Ihr Buch „Das beherrschte Geschlecht. Warum sie will, was er will“ ist erschienen bei Piper (384 S., 24 Euro).
Sandra Konrad im Gespräch mit Jutta Heinrich: So, 6.5., 17 Uhr, Literaturhaus. Anmeldung erbeten: ☎ 040/ 227 92 03, lit@lit-hamburg.de.
Sie unterscheiden Freiheit von Selbstbestimmung.
Sexuelle Freiheit ist das, was die Gesellschaft uns erlaubt. Sexuelle Selbstbestimmung ist, wie wir diesen Raum ausfüllen. Wir sprechen gern von sexueller Befreiung. Viele vergessen, dass damit neue Normen und Zwänge einhergehen, die wir heute in der extremen Sexualisierung der Frau sehen. Sexuelle Selbstbestimmung wäre für mich, wenn Frauen genauso gut Ja wie Nein sagen könnten, und wenn sie für keins von beiden beschämt oder bestraft würden.
Warum das Buch?
Es gab nicht diesen einen auslösenden Moment. Das waren vielmehr Beobachtungen im Alltag. Zum Beispiel, wie geschmeidig Frauen über Sexismus hinweggehen, weil sie nicht als zickig gelten wollen. Oder wie Frauen zum Schweigen gebracht werden: indem man sie nicht ernstnimmt, sie als sexuell unattraktiv bezeichnet, wenn sie eine unbequeme Meinung vertreten, oder ihnen mit Gewalt droht, wie es Netzfeministinnen im Internet erleben. Das macht mich wütend und traurig zugleich.

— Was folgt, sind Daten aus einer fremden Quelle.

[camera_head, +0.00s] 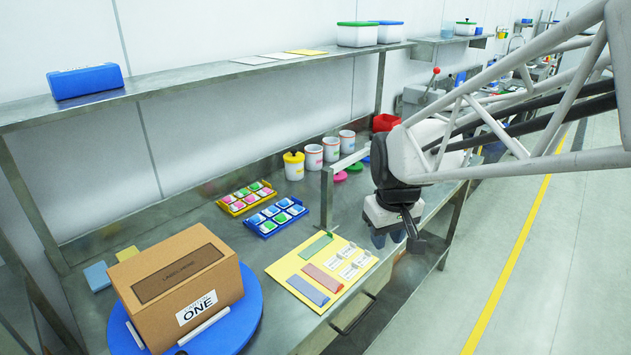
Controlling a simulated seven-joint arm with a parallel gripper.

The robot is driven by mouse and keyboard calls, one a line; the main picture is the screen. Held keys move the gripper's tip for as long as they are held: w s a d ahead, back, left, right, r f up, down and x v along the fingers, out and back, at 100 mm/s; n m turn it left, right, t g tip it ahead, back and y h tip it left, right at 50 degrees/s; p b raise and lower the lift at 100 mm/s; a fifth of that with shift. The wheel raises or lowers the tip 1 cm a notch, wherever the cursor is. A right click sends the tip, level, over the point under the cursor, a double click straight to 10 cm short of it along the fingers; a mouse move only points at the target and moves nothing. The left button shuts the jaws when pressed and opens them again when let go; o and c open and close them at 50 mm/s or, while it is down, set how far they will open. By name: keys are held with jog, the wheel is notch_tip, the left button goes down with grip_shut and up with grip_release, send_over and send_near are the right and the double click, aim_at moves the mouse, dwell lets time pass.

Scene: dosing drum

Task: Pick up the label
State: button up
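Several white labels (355,264) with small print lie on the right part of a yellow board (291,264) on the bench. Green (315,246), red (322,278) and blue (308,290) strips lie on the same board. A brown cardboard box (178,282) on a blue round turntable (250,303) carries a white label reading "ONE" (197,308) on its front. My gripper (388,238) hangs above and to the right of the board, near the bench's front edge, apart from the labels. Its fingertips are small and dark here, so I cannot tell whether it is open.
A yellow tray (235,208) and a blue tray (263,229) hold small coloured pieces behind the board. Several white tubs (331,149) and a yellow-topped tub (293,166) stand at the back. A metal frame post (326,200) rises left of my gripper. A shelf (190,83) runs above.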

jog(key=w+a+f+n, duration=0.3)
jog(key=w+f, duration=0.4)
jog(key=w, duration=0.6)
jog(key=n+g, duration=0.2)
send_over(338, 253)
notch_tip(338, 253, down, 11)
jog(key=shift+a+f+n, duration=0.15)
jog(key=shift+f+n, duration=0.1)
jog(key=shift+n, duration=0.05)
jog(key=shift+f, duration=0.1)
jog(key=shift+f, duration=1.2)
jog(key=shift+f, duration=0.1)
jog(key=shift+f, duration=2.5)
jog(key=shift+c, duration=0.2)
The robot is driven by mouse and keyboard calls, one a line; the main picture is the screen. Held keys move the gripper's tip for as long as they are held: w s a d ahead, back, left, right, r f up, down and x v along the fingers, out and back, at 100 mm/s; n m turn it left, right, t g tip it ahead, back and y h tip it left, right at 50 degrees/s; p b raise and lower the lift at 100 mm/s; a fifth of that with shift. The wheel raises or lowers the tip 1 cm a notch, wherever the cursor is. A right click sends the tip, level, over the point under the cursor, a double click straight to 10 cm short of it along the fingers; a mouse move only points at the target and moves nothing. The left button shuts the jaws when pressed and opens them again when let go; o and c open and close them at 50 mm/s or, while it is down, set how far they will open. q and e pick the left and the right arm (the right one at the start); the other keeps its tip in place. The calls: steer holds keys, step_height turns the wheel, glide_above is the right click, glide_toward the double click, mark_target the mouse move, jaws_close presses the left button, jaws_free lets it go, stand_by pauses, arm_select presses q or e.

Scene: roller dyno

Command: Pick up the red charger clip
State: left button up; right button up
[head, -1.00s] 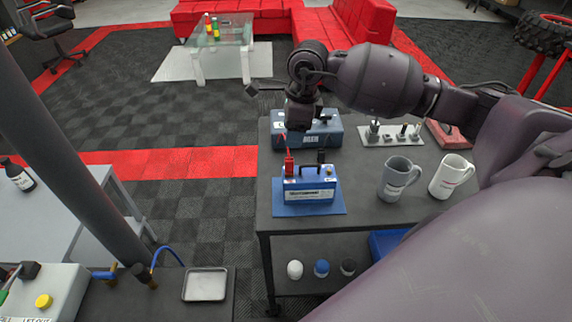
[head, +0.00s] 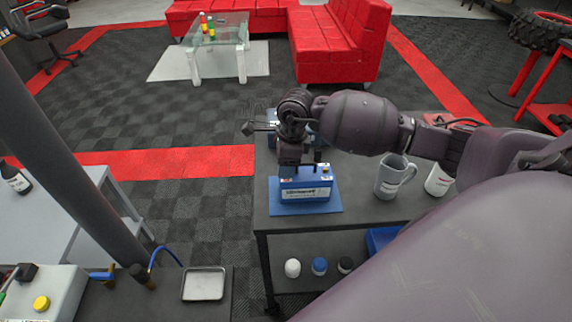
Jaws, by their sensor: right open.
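My right gripper (head: 294,165) is open and points down just above the blue battery (head: 306,189), at its left end. The battery stands on a blue mat (head: 320,208) on the dark table. The red charger clip is hidden behind my right gripper; earlier it showed upright on the battery's left terminal. I cannot tell whether the fingers are around the clip or touching it. My left gripper is not in view.
A grey mug (head: 389,178) and a white mug (head: 438,181) stand right of the battery. My right arm covers much of the table's back. Several caps, including a blue one (head: 319,266), sit on the lower shelf. A metal tray (head: 204,284) lies at lower left.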

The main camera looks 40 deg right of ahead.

Sind Sie bei der Recherche auch auf Abwehr gestoßen?
Ja. In meinem Bekanntenkreis wehrten viele Frauen das Thema Gleichberechtigung als erledigt ab. Wenn ich sie dann fragte, warum das Älterwerden für Frauen oft schlimmer sei als für Männer oder ob sie schon mal eine sexuelle Grenzverletzung erlebt hatten, ebbte der Protest ab.
Wie reagierten die Männer?
Sie fühlten sich teils persönlich angegriffen, reagierten mit Wut, wenn ich mit ihnen über die 2000-jährige Geschichte der Beherrschung der Frau sprach. Es hat mich immer wieder geärgert, dass man Fakten über die Zusammenhänge zwischen Sex, Geschlecht und Macht liefern kann – und die will niemand hören. Da habe ich gedacht, ich arbeite das mal genau heraus – ausgehend von jenen Epochen, in denen Männer das herrschende Geschlecht waren, bis in die Gegenwart, in der Frauen verinnerlicht haben, was von ihnen erwartet wird.
Ihre zentrale These.
Ja. Aus männlicher Herrschaft wurde weibliche Selbstbeherrschung, aus gesellschaftlichen Forderungen wurden weibliche Wünsche.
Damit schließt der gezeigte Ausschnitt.